# INFORMATION SHOWN
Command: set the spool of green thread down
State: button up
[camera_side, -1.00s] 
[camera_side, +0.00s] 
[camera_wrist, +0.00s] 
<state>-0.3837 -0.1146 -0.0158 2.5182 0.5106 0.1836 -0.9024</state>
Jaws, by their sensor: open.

# AIM OF THE EXERCISE
Each line above is to be repeated exactly.

# ANSWER IN FULL
Command: set the spool of green thread down
State: button up
[camera_side, -1.00s] 
[camera_side, +0.00s] 
[camera_wrist, +0.00s] 
<state>-0.3837 -0.1146 -0.0158 2.5182 0.5106 0.1836 -0.9024</state>
Jaws, by their sensor: open.

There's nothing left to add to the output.